> [EXERCISE REQUIREMENTS] Find the line containing "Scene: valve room" in the listing below; reproduce it and every line after, exactly. Skip pictures.

> [ENTRIES]
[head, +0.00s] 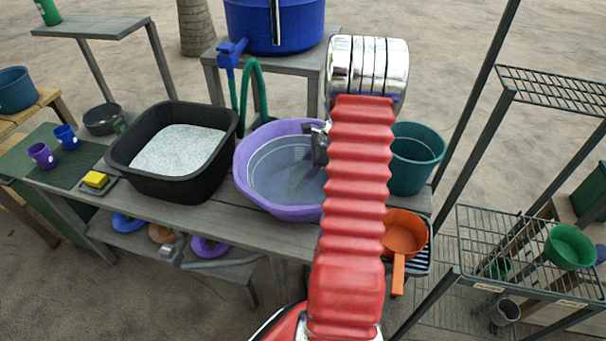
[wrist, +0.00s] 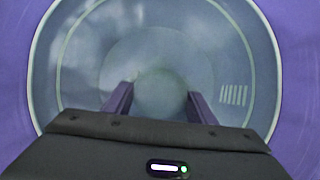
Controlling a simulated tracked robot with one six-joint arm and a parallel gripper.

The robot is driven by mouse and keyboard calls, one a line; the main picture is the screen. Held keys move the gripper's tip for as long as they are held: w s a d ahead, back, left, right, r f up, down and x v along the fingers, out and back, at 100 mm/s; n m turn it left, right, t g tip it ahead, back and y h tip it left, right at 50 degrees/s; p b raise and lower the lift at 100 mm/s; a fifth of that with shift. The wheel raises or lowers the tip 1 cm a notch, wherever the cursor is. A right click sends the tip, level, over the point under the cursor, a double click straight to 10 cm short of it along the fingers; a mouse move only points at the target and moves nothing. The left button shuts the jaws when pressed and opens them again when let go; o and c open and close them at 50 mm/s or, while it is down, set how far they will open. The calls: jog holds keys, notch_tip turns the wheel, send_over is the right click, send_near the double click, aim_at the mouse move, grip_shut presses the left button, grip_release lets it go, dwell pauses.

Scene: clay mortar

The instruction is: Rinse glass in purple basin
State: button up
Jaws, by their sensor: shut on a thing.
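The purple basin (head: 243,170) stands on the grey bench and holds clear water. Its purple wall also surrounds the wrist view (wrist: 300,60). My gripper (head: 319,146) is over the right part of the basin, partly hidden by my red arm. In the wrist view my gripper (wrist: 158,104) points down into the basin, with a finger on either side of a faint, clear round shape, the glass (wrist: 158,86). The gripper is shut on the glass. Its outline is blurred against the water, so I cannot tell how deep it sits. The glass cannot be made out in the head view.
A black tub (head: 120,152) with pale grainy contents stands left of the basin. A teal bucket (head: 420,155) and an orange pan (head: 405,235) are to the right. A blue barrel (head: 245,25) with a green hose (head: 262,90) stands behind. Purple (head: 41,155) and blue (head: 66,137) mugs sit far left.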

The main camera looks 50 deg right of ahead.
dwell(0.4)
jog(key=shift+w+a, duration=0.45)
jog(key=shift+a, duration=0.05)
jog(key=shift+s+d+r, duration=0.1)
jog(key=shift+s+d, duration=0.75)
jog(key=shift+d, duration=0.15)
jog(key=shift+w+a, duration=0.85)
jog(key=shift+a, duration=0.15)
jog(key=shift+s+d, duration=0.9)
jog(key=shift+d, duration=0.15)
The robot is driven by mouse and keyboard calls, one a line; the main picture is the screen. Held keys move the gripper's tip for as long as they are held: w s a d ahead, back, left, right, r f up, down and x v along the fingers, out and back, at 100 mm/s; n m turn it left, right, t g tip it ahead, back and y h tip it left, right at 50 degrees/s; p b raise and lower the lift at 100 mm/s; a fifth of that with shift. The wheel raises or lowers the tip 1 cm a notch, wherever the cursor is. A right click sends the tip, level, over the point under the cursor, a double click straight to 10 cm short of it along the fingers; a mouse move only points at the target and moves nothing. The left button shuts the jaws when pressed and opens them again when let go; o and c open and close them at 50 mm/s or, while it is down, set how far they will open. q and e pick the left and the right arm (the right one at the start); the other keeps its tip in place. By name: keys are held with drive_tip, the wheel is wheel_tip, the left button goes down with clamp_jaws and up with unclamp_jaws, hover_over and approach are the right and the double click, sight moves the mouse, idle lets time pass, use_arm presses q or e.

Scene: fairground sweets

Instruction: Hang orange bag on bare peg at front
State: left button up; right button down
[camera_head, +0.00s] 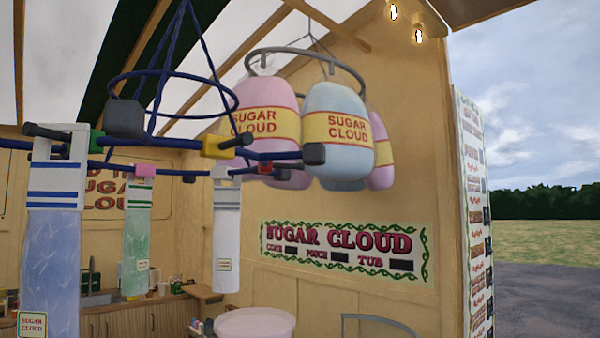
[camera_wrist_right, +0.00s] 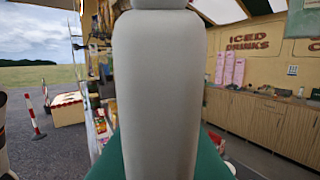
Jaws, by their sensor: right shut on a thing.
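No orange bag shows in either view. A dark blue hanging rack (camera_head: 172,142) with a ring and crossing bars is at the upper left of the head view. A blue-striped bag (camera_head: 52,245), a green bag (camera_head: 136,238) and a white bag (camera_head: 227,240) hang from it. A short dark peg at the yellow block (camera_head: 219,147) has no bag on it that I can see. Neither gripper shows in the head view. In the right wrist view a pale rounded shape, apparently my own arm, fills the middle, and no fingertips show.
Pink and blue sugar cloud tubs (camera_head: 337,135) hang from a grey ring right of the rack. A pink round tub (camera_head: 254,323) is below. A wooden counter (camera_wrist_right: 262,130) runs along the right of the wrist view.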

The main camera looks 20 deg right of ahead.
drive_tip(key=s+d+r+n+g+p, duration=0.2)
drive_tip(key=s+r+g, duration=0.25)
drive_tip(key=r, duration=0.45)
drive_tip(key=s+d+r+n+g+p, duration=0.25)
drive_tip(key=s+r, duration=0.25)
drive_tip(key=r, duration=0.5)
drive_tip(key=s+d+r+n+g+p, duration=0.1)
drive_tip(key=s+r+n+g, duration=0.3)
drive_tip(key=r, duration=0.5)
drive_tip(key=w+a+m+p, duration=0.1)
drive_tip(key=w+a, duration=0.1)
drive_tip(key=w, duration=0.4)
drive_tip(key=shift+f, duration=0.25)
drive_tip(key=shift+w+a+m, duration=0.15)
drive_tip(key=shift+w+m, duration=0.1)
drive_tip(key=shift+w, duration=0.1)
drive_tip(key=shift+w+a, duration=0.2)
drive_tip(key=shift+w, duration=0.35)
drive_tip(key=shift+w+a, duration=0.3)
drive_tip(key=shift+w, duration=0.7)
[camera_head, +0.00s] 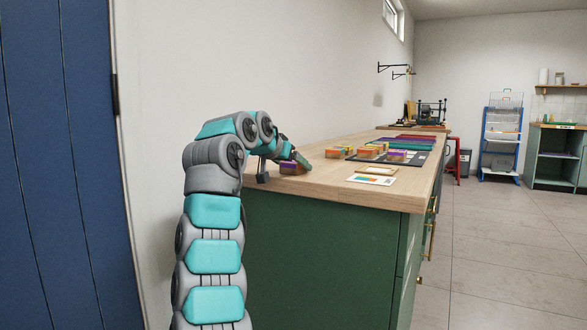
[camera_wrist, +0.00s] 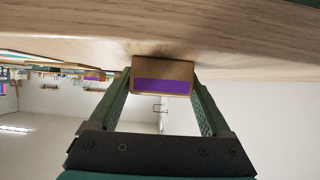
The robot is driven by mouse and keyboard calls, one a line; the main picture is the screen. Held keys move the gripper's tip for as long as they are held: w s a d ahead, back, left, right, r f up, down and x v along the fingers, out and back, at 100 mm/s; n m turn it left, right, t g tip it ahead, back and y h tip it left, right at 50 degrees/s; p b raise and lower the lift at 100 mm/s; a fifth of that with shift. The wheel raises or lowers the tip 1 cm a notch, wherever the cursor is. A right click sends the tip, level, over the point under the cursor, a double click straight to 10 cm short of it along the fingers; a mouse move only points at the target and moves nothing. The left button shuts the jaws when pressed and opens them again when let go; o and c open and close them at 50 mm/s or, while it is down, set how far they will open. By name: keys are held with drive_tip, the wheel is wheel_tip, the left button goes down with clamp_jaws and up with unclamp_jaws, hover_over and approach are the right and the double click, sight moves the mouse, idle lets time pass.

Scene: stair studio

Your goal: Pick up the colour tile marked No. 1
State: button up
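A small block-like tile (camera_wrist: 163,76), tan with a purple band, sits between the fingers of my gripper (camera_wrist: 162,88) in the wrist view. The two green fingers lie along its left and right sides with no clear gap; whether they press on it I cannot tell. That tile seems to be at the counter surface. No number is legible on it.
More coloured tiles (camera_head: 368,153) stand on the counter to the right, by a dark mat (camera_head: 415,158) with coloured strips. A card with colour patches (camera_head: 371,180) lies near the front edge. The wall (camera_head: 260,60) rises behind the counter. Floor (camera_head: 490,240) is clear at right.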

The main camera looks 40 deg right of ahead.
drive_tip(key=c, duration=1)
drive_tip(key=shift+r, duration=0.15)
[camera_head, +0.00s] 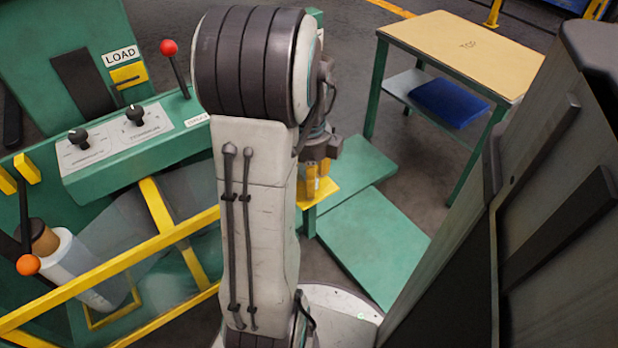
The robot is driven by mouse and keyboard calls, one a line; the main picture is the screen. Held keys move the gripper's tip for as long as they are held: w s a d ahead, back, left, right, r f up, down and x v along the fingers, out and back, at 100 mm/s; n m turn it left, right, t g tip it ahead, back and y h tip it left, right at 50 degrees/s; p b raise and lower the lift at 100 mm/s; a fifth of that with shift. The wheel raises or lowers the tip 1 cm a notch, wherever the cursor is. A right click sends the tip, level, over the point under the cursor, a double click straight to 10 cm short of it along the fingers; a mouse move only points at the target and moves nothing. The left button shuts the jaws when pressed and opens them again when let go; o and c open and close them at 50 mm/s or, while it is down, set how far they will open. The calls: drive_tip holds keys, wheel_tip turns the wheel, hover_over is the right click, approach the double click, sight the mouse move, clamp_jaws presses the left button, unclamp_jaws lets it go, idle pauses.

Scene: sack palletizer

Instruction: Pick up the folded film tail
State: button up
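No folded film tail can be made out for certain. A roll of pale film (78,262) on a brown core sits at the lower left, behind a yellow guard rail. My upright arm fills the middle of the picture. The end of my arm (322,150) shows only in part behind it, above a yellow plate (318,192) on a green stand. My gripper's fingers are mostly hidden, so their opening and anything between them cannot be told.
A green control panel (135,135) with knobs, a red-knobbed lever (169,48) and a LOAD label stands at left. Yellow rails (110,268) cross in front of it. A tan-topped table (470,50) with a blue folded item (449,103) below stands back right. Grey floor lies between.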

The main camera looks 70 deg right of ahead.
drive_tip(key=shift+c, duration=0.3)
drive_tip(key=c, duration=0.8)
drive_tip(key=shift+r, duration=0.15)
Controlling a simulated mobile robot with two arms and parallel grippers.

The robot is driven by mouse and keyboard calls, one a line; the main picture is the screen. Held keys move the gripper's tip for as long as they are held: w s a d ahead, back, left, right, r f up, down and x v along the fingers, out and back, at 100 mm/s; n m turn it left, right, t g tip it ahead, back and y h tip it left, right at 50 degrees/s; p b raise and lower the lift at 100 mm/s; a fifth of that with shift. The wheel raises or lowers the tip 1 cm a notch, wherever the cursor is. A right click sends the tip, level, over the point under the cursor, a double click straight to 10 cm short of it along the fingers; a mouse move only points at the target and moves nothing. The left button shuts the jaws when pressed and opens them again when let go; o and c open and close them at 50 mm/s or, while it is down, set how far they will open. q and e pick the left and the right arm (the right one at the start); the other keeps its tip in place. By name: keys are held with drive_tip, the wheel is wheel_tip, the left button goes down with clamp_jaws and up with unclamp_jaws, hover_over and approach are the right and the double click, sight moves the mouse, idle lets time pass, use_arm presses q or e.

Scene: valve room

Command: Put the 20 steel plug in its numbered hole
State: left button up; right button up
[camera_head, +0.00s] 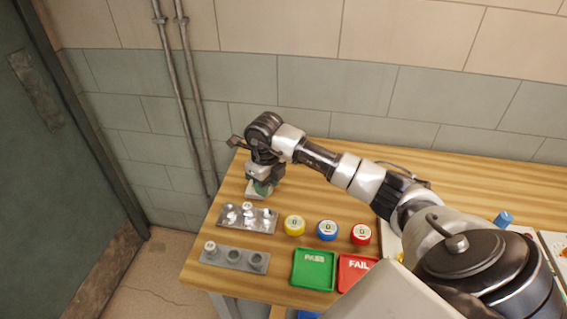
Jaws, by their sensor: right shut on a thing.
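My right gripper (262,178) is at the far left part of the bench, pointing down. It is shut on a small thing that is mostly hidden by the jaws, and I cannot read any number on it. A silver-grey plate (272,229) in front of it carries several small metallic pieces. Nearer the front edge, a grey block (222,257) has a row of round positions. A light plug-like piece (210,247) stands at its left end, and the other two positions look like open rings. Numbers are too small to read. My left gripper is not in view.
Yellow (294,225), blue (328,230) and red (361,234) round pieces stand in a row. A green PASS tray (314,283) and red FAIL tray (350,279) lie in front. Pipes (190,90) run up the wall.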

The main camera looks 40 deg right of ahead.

> [OUTPUT]
Scene: valve room

Command: Put the 20 steel plug in its numbered hole
State: left button up; right button up
[camera_head, +0.00s] 
Jaws, by their sensor: right shut on a thing.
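My right gripper (262,178) is at the far left part of the bench, pointing down. It is shut on a small thing that is mostly hidden by the jaws, and I cannot read any number on it. A silver-grey plate (272,229) in front of it carries several small metallic pieces. Nearer the front edge, a grey block (222,257) has a row of round positions. A light plug-like piece (210,247) stands at its left end, and the other two positions look like open rings. Numbers are too small to read. My left gripper is not in view.
Yellow (294,225), blue (328,230) and red (361,234) round pieces stand in a row. A green PASS tray (314,283) and red FAIL tray (350,279) lie in front. Pipes (190,90) run up the wall.

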The main camera looks 40 deg right of ahead.

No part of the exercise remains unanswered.